Dr. David Fitch has just released a new book entitled The End of Evangelicalism? Discerning a New Faithfulness for Mission: Towards an Evangelical Political Theology from Wipf and Stockpublishers. David is a bi-vocational pastor atLife on the Vineand the B.R. Lindner Chair of Evangelical Theology at Northern Seminary and blogs at Reclaiming the Mission. In a series of posts, I want to explore Fitch’s argument and discuss his conclusions.
In Chapter four of David Fitch’s book, he looks at the evangelical concept of the decision for Christ through the lens of Zizek’s political theory. In the first post on this subject, I will describe salvation as practiced by many evangelicals. Followup posts will show the application of Zizek’s theory.
The altar call is the symbolic practice of evangelicalism in the past three centuries. Evangelicalism as birthed out of the the revivalism of the 18th and 19th centuries and the signature ritual was the altar call, where one made a decision to put one’s faith in Christ.
The basic message of salvation that emerged out of this era looked like this:
1. God created us and loved us.
2. All humanity, however, has sinned and lies under the judgement of sin. As a result, everyone is separate from God and condemned to hell.
3. God, however, has made a provision for our sin through Christ’s sacrificial death on the cross. Christ took upon himself our sin as a substitute, paying for the penalty of sin, and propitiating the wrath and judgment of God.

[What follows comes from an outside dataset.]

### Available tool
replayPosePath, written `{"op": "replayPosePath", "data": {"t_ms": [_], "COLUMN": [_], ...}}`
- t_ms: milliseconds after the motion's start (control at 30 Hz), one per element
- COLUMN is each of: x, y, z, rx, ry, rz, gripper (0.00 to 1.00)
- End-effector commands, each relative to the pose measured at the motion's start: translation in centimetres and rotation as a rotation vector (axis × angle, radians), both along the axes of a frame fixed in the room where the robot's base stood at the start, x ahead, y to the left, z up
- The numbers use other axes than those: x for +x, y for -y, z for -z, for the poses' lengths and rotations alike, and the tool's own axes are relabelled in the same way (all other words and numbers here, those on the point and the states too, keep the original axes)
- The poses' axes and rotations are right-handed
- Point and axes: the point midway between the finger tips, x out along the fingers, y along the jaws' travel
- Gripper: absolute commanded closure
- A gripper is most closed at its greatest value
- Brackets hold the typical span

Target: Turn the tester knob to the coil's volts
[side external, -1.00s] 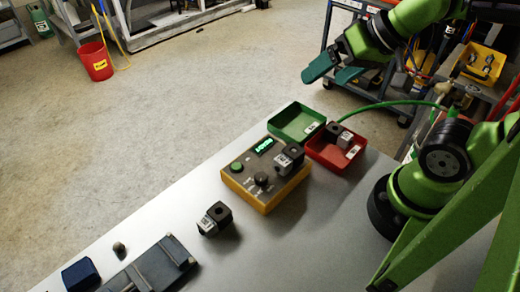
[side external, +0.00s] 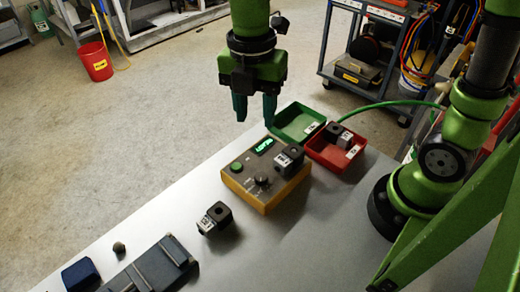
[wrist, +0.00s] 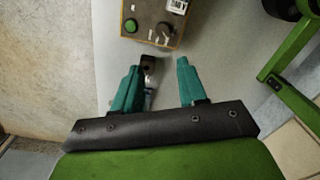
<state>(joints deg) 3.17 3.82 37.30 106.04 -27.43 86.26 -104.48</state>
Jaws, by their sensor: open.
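The yellow tester (side external: 262,198) stands on the grey table with a lit green display (side external: 264,145), a green button (side external: 236,167) and a dark round knob (side external: 262,181). A black coil with a white label (side external: 288,160) sits on the tester's right side. Another labelled coil (side external: 214,218) stands on the table in front of the tester. My gripper (side external: 255,112) hangs open and empty, pointing down, above and behind the tester. In the wrist view, the open fingers (wrist: 157,75) are apart from the knob (wrist: 165,29). The display text is too small to read surely.
A green tray (side external: 293,134) and a red tray (side external: 352,168) holding a coil (side external: 335,134) stand right of the tester. A dark grey fixture (side external: 155,270), a blue block (side external: 80,274) and a small knob-like piece (side external: 118,248) lie at the front left.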

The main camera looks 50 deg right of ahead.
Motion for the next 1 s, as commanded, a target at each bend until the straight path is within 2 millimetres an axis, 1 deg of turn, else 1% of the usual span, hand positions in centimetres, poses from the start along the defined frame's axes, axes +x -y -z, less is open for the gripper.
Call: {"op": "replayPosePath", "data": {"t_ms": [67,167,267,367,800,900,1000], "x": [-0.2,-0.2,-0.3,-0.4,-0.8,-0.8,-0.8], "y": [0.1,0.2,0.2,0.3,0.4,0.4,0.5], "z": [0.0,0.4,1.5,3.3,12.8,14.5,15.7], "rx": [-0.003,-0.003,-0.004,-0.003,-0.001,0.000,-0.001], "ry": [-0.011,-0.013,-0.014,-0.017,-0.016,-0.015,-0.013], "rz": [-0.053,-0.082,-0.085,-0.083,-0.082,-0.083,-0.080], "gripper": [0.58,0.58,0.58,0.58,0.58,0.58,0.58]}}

4. By putting our faith and trust in Christ alone, we are saved from eternal damnation and are gifted with eternal life. Everyone then needs to make a decision for Christ to recognize their own sin.

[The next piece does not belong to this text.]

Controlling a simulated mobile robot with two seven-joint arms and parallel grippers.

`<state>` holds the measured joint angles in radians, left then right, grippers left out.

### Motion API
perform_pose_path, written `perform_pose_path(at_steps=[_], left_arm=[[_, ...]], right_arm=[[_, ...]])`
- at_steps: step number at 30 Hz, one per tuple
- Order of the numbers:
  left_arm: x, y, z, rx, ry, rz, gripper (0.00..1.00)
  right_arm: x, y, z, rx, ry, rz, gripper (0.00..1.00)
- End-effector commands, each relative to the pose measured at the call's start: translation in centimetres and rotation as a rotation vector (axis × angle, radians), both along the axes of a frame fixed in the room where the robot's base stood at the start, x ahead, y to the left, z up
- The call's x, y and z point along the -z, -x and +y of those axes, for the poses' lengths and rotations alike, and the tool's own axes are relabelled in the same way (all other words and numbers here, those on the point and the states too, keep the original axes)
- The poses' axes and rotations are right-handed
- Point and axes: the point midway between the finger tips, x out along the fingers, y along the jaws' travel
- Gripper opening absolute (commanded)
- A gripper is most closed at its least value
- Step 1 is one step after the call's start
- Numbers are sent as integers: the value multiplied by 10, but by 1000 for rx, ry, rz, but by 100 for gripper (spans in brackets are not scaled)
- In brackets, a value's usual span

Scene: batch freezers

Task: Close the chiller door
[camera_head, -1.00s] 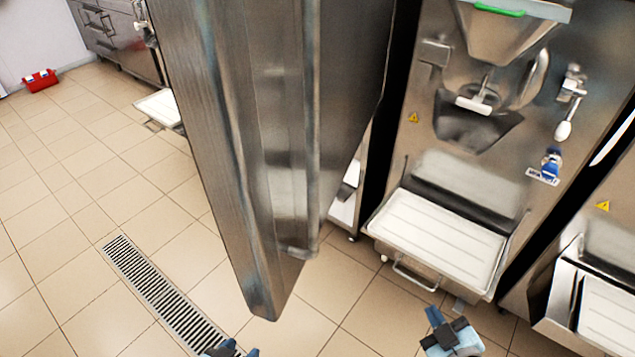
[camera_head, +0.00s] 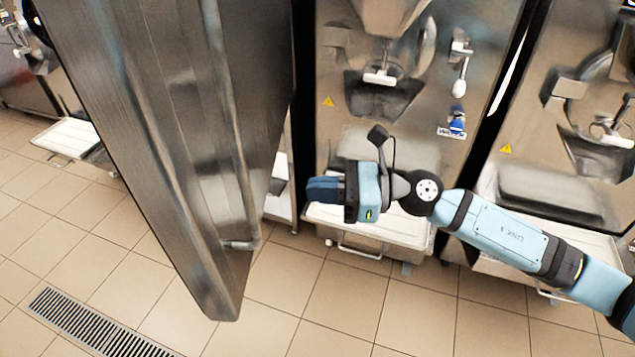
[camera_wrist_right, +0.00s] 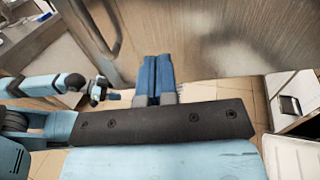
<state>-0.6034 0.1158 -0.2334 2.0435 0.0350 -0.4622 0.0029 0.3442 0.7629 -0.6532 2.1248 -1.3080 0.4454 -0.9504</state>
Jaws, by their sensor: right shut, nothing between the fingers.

This basic salvation message brings together two defining characteristics of evangelicalism, as defined by historian David Bebbington: conversion and cross. Evangelicals, Bebbington states, “have always placed a central importance on one’s personal conversion. Someone might do all the right things, lead a good life, go to church, and help the poor, but all of this is for naught if he/she has not personally made a decision to ‘receive Christ'”
The call to holiness and life in the Spirit was central to the revivalist evangelicalism as well. Regeneration by the Spirit was always presented as a next step that came after the decision. “The call to holy living in and through the Holy Spirit was emphasized and took the shape of a second and separate decision. Something happened however with the modernist-fundamentalist controversies of the 1920s that exaggerated the split between the decision to receive pardon for sin in Christ (justification) and the second aspect (sanctification), the decision to receive and live in the Spirit. As a result, there was an increase in emphasis on the decision to receive pardon for one’s sin in and through Christ. The active decision to engage in the life of the Spirit fell more to the wayside or was left for the Pentecostal movements who were emerging in that day.”
The result was that the conversion and the substitutionary atonement of Christ took renewed prominence as a defining marker of the emerging evangelicalism. The “life in the Spirit” receded in prominence.
Evangelicals still emphasize “the decision.” The practices of the megachurch movement, for instance, declare the reality that these most visible of evangelicals still function of this idea. The decision assumes salvation is individual, begun as a voluntary act, and is nurtured through individually acquired learning and worship. Baptism then becomes for these churches a public declaration of one’s decision to follow Jesus with little regard to the corporate aspects of baptism.
As a result, evangelicals focus on the “cognitive when it comes to the practice of salvation. In other words, despite an emphasis on ‘the heart,’ ‘the Spirit,’ and ‘the experience,’ we put the most emphasis on ‘the mind’ when it comes to salvation. Given the right information (e.g., ‘The Four Spiritual Laws’), we believe the Spirit can convict the soul and move the person towards a decision.” Evangelicals therefore, are Cartesian in their assumptions of how salvation works. Fitch uses Cartesian to speak of the work of Rene Decartes. Decartes gave us the phrase “I think, therefore I am” or the Latin “Cogito ergo sum.” This is a dualistic concept focusing on the mind as the center of the subject that inhabits the body. Decartes held that the mind is a nonphysical substance. He was the first to clearly identify the mind with consciousness and self-awareness and to distinguish this from the brain, which was the seat of intelligence. This philosophy became the framework for modernity. Today, however, brain research is giving us information that contradicts the theorem.
Discipleship works the same way. It is an informational dispensing practice. Evangelicals focus on cognitive practices versus the holistic spiritual routines found in church history as the means to grow in Christ. After the decision, evangelicals focus on personal Bible study and prayer. There is also emphasis on fellowship and witnessing. The underlying idea is that if the right information can be given to people, they will grow.
1. Do you think Fitch has appropriated Salvation properly?
2. The dualistic nature of salvation. Does the Bible teach this?
3. The cognitive-only understanding of salvation. If salvation is mental only, how can we be sure we are saved?
4. Why do we count the baptisms of those who made a decision if there is little or no transformation evident in the one who made the decision?